-------- Data lines --------
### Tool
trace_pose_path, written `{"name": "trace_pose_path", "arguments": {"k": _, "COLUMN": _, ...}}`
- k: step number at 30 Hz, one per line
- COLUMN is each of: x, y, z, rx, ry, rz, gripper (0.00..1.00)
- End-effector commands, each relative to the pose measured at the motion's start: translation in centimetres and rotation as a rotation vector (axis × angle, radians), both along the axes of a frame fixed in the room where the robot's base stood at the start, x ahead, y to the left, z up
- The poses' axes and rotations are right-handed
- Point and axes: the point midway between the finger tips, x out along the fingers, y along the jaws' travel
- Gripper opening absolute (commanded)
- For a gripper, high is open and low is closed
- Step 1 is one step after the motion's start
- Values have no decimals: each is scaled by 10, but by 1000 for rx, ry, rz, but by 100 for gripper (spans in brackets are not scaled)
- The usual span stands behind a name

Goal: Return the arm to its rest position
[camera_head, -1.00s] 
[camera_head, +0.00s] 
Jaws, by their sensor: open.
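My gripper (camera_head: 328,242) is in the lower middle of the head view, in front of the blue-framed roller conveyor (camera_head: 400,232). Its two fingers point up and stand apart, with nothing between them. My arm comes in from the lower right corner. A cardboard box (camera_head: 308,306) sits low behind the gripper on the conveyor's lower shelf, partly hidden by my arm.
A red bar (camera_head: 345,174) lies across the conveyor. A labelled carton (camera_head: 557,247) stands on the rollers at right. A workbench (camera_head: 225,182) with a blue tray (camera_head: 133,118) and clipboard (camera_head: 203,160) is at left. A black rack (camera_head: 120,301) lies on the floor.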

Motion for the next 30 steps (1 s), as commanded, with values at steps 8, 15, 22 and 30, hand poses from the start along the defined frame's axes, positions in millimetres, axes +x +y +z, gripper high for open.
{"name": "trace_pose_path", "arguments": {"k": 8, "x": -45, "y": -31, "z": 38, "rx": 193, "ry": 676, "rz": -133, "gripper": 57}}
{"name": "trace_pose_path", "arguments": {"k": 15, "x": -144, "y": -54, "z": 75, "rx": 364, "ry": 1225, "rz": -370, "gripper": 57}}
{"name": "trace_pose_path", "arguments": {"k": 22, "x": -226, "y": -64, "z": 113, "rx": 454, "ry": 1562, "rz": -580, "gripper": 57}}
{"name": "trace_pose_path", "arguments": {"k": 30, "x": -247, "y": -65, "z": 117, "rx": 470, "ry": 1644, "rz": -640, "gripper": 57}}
--------
Your task is to repeat each line of the material exactly.

### Tool
trace_pose_path, written `{"name": "trace_pose_path", "arguments": {"k": _, "COLUMN": _, ...}}`
- k: step number at 30 Hz, one per line
- COLUMN is each of: x, y, z, rx, ry, rz, gripper (0.00..1.00)
- End-effector commands, each relative to the pose measured at the motion's start: translation in centimetres and rotation as a rotation vector (axis × angle, radians), both along the axes of a frame fixed in the room where the robot's base stood at the start, x ahead, y to the left, z up
- The poses' axes and rotations are right-handed
- Point and axes: the point midway between the finger tips, x out along the fingers, y along the jaws' travel
- Gripper opening absolute (commanded)
- For a gripper, high is open and low is closed
- Step 1 is one step after the motion's start
- Values have no decimals: each is scaled by 10, but by 1000 for rx, ry, rz, but by 100 for gripper (spans in brackets are not scaled)
- The usual span stands behind a name

Goal: Return the arm to its rest position
[camera_head, -1.00s] 
[camera_head, +0.00s] 
Jaws, by their sensor: open.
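My gripper (camera_head: 328,242) is in the lower middle of the head view, in front of the blue-framed roller conveyor (camera_head: 400,232). Its two fingers point up and stand apart, with nothing between them. My arm comes in from the lower right corner. A cardboard box (camera_head: 308,306) sits low behind the gripper on the conveyor's lower shelf, partly hidden by my arm.
A red bar (camera_head: 345,174) lies across the conveyor. A labelled carton (camera_head: 557,247) stands on the rollers at right. A workbench (camera_head: 225,182) with a blue tray (camera_head: 133,118) and clipboard (camera_head: 203,160) is at left. A black rack (camera_head: 120,301) lies on the floor.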

Motion for the next 30 steps (1 s), as commanded, with values at steps 8, 15, 22 and 30, hand poses from the start along the defined frame's axes, positions in millimetres, axes +x +y +z, gripper high for open.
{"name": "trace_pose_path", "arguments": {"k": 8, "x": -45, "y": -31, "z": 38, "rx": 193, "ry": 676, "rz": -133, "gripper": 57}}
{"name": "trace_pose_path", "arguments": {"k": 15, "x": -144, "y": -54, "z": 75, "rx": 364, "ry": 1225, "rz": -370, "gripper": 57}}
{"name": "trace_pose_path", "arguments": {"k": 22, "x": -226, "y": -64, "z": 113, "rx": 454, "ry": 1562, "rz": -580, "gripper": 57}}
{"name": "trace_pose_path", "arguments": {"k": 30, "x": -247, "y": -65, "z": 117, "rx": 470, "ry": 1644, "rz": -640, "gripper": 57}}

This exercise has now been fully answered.